New kids on the court – Meet the Bobcats’ 2020 recruits


Gage Kilborne

It was an offseason of change for the Quinnipiac Bobcats men’s basketball team. The team saw a couple of big losses this past offseason, including transfers from Rich Kelly and Kevin Marfo and the graduation of Aaron Falzon. However, the Bobcats were able to recruit four new members to their team. The newest Bobcats are: Elias King, Luis Kortright, Tymu Chenery and Bol Akot.

King is a 6’9” sophomore forward who transferred from Santa Monica College (SMC). While at SMC, he won Conference Player of the Year, and first team All-State in California. According to his new coach Baker Dunleavy, he “should be one of our best defenders from day one,” which should help him earn immediate minutes. King is a well-rounded player and an important asset to Dunleavy’s team.
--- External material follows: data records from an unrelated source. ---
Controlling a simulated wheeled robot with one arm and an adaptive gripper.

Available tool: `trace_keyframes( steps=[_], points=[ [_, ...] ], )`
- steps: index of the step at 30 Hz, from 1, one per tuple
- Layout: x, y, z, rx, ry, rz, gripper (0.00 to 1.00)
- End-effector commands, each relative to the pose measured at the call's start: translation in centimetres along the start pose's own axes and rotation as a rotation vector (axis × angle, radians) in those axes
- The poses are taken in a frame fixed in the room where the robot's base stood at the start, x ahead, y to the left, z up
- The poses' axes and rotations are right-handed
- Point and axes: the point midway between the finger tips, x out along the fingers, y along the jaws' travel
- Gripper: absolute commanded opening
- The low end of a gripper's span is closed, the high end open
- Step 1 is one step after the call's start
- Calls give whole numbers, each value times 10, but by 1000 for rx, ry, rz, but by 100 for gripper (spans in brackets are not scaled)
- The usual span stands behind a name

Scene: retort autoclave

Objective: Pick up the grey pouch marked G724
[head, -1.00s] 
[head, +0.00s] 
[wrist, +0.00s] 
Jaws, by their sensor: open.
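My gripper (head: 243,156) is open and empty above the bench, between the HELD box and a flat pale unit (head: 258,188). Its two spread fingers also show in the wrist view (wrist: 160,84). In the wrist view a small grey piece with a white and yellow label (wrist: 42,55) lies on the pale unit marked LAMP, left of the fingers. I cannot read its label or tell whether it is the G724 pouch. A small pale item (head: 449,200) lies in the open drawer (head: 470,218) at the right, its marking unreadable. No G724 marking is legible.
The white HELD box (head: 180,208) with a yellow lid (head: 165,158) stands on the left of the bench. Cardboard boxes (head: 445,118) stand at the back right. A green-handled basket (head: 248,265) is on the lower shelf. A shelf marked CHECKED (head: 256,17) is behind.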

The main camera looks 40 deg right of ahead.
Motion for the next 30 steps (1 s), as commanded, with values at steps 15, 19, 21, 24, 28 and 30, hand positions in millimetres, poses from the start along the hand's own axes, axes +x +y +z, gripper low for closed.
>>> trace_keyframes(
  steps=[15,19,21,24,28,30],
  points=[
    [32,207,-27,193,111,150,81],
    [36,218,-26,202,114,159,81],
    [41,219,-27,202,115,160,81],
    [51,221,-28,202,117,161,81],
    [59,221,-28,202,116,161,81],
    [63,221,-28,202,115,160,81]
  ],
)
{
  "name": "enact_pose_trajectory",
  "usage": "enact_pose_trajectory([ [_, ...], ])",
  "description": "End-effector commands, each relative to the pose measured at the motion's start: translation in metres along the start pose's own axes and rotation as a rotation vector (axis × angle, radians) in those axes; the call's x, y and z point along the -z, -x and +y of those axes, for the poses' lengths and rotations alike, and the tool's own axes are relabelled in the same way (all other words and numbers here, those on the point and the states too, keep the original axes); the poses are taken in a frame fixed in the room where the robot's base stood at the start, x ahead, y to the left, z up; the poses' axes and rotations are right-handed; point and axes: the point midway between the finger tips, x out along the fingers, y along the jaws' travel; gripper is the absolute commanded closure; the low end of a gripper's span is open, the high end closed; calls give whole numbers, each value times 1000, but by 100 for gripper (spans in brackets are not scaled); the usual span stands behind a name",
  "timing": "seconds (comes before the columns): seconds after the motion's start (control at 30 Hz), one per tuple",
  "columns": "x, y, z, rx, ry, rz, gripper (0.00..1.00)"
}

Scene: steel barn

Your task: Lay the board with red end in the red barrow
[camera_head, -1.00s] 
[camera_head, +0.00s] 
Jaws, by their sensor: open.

Kortright is a 6’3” freshman guard from St. Raymond’s High out of the Bronx. He earned first team All-State in New York this past season and is described as a very hard worker. Dunleavy emphasized, “He earned everything he got at St. Raymond’s.”

Chenery is a 6’6” freshman wing from Episcopal Academy in Virginia. He led his team to the Virginia State Semifinals last season and had season averages of 14.6 points, 1.3 assists and 6.3 rebounds per game. He should fit perfectly with Dunleavy’s scheme, and Dunleavy is looking forward to him contributing in the future. “His contributions both on the court and in the classroom will make him an ideal fit for our program.”

Last but not least, Akot, a 6’2” freshman guard, comes from Proctor Academy in Manchester, NH. He became a proud member of the 1,000-point club at school, finishing his career with 1,223 points. During his senior year, he averaged 19.2 points per game, 5.2 rebounds per game, and 5.2 assists per game en route to earning first-team All-NEPSAC honors. He was also an All-NEPSAC honorable mention in his junior year, and the MVP of the 2019 Deng Camp, overseen by former NBA All-Star Luol Deng.

“Bol is an athletic, playmaking guard that will fit in well here at Quinnipiac,” Dunleavy said. “Bol is accustomed to playing at a high pace.”

Although the Bobcats look different, they will still have a very competitive young team. This season will be unlike what players and coaches are used to, however, there should be a higher percentage of competitive games with the season almost exclusively comprised of conference play. For the Bobcats to hit their full potential this year and beyond, they’ll need contributions from all of their new recruits.